Wide gap insulators: Quasiparticle, high-pressure, and defect properties

The electronic quasiparticle properties of insulating materials with wide band gaps are studied by explicitly calculating the many-body self-energy operator. The band structures of several bulk materials are examined both in the framework of the Kohn-Sham eigenvalues of the local density approximation (LDA) to density functional theory and in the explicit many-body approach. Additionally, the effect of uniform applied stress or the addition of point lattice defects on the excitation spectrum is examined. Applications are made to several systems.;1. The quasiparticle excitation energies of diamond are studied in the equilibrium lattice structure and under hydrostatic and anisotropic stress. The fundamental band gap is predicted to rise under hydrostatic pressure and fall upon the application of an additional uniaxial component of stress. A comparison is made to experimental results with particular emphasis on the stress conditions likely to prevail in the diamond anvil cell.;2. The electronic excitation energies are presented for bulk boron compounds BN, BP, and BAs. Several unique properties of these compounds make them of practical interest. However, good samples are difficult to produce, so that reliable experimental data are limited. The calculated energies thus represent the best data currently available on the excitation spectra of these compounds.;3. An examination is made of the fundamental optical absorption of a prototypical color center in the alkali halide, LiCl.
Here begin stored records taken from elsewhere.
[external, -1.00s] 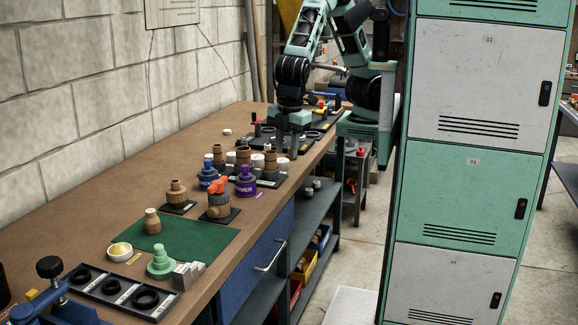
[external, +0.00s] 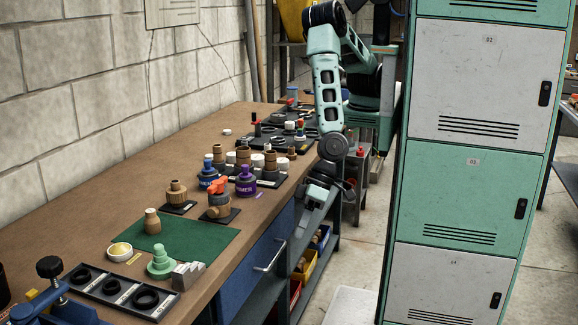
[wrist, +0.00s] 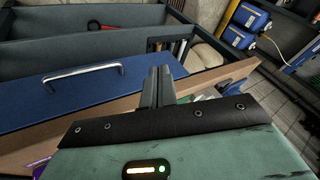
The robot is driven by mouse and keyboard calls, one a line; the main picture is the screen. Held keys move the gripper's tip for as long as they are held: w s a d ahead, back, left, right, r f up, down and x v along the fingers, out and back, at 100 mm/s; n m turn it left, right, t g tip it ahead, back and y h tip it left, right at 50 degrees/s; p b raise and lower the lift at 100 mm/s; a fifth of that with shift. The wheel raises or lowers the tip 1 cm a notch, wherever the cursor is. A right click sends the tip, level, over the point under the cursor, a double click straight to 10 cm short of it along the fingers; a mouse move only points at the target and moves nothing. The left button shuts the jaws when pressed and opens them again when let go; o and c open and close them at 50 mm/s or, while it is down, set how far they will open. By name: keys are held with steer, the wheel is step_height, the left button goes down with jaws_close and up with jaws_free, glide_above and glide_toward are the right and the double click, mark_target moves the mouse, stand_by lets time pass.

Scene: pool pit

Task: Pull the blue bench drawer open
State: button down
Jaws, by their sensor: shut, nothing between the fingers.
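The blue bench drawer (external: 240,275) is in the front side of the wooden bench, and its front looks flush with the bench. Its pale bar handle (external: 269,256) shows on the right part of that front. In the wrist view the drawer (wrist: 60,100) is at left, with its metal handle (wrist: 83,76) left of my fingers. My gripper (external: 302,226) hangs beside the bench edge, beyond the handle and apart from it. In the wrist view my gripper (wrist: 158,75) has its two fingers together, with nothing between them.
The bench top (external: 95,220) carries a green mat (external: 195,236), a black ring tray (external: 120,292) and several fittings. Open shelves with a yellow bin (external: 304,268) are under the bench. A tall locker (external: 470,190) stands at right, with an aisle between it and the bench.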

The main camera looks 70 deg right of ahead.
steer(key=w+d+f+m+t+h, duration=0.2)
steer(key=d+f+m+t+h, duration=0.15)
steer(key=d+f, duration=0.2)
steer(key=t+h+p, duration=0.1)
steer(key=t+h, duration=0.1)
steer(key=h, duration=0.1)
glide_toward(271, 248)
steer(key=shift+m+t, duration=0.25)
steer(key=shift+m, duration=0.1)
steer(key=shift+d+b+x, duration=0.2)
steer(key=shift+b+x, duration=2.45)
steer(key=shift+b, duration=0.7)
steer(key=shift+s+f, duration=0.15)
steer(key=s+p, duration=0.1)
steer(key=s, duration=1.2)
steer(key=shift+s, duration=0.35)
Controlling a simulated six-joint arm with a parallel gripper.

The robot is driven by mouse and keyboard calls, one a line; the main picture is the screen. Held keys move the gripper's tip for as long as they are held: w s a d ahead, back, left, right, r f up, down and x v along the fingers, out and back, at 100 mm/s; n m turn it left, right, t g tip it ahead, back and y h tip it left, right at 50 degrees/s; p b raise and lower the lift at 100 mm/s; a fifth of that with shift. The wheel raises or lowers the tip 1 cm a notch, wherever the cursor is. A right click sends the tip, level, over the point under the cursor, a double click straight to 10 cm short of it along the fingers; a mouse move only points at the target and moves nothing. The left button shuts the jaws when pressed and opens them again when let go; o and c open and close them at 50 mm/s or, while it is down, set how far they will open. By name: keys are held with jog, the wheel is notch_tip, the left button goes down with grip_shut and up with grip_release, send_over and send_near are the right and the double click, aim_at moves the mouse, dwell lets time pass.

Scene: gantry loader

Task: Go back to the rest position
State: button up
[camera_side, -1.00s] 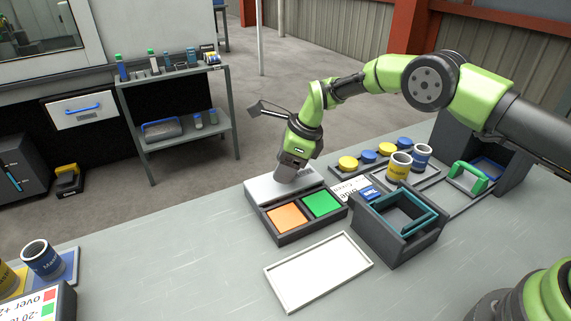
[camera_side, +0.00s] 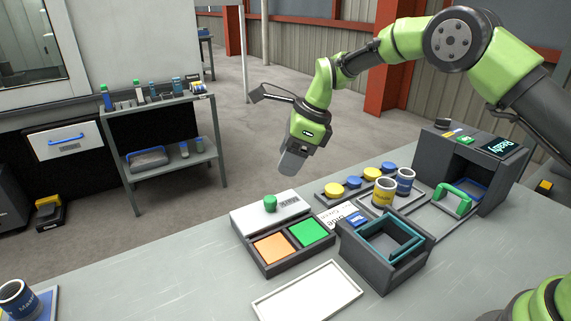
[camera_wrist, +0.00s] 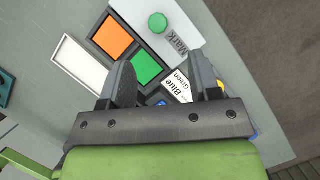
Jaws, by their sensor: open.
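My gripper (camera_side: 292,160) hangs in the air above and behind the marking station in the side view, clear of everything on the table. In the wrist view its two fingers (camera_wrist: 163,85) stand apart with nothing held between them. Below it is the grey marking plate (camera_side: 244,220) with a green knob (camera_side: 270,203) standing on it. The plate, lettered "Mark", and the knob (camera_wrist: 157,23) also show at the top of the wrist view. In front of the plate lie an orange pad (camera_side: 273,248) and a green pad (camera_side: 307,232).
A dark box with a teal-rimmed opening (camera_side: 347,244) and a white tray (camera_side: 306,296) stand in front. Yellow and blue mugs (camera_side: 384,191), several discs (camera_side: 335,190) and a machine with a "Ready" screen (camera_side: 502,145) are to the right. A shelf (camera_side: 160,104) stands behind left. Air around my gripper is free.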

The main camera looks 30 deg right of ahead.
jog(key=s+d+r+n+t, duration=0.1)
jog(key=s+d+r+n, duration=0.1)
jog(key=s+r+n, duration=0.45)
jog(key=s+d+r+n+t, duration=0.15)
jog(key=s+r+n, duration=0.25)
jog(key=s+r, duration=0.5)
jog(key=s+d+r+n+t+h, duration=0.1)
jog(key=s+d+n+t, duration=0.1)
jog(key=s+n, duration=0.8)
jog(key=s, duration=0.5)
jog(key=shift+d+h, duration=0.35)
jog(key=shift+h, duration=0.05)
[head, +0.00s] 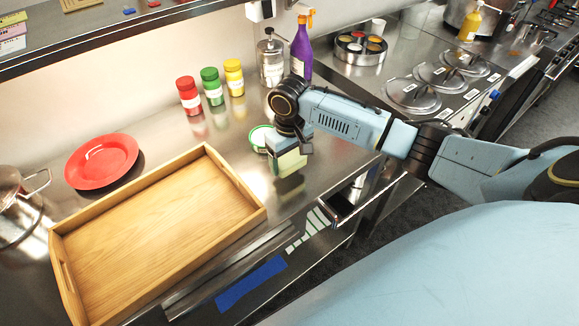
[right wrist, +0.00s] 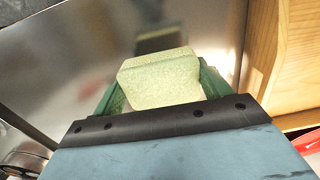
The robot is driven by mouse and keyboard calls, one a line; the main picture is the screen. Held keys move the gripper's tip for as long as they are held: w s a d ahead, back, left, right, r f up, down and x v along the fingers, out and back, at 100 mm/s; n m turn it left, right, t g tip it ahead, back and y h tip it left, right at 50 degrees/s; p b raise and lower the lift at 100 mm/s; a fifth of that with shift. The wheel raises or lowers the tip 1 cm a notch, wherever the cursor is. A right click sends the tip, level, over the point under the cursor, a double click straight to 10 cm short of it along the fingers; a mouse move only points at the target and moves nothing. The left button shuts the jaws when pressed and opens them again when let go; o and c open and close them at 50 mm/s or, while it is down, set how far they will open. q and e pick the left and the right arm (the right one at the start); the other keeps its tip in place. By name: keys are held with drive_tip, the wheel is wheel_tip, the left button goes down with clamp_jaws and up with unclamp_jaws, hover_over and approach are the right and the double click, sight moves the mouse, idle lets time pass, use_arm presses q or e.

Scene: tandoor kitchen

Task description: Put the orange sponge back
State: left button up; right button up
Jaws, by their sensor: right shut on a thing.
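My right gripper (head: 289,150) is over the steel counter, to the right of the wooden tray. It is shut on a pale yellow-green sponge (head: 291,163), a block with rounded corners. In the right wrist view the sponge (right wrist: 160,80) sits between the green fingers of the gripper (right wrist: 158,88), with its speckled face showing. The sponge looks pale yellow-green, and I see no clearly orange sponge. I cannot tell whether the sponge touches the counter. My left gripper is not in view.
The wooden tray (head: 238,187) is empty. A green-rimmed round thing (head: 256,139) lies just behind the gripper, partly hidden. Red (head: 189,97), green (head: 212,87) and yellow (head: 234,78) jars, a purple spray bottle (head: 301,50) and a red plate (head: 101,161) stand further back.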

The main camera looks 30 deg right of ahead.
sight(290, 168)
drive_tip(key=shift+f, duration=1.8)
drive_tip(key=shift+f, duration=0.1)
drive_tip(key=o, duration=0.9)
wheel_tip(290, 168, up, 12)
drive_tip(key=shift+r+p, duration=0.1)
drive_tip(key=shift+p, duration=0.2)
The electronic states of a halogen vacancy (called an F center) are examined in a supercell calculation. The calculation is done using a mixed basis formalism to minimize the basis size.;4. Calculations are also presented in the appendices for III-V semiconductor compounds and the simple metal, potassium.;As is well known, the usual LDA approach seriously underestimates the band gaps of insulating and semiconducting materials. In contrast, the many-body approach correctly treats the effects of electron-electron exchange and correlation and yields greatly improved results for the wide gap insulators as well as semiconductors and simple metals studied in this thesis.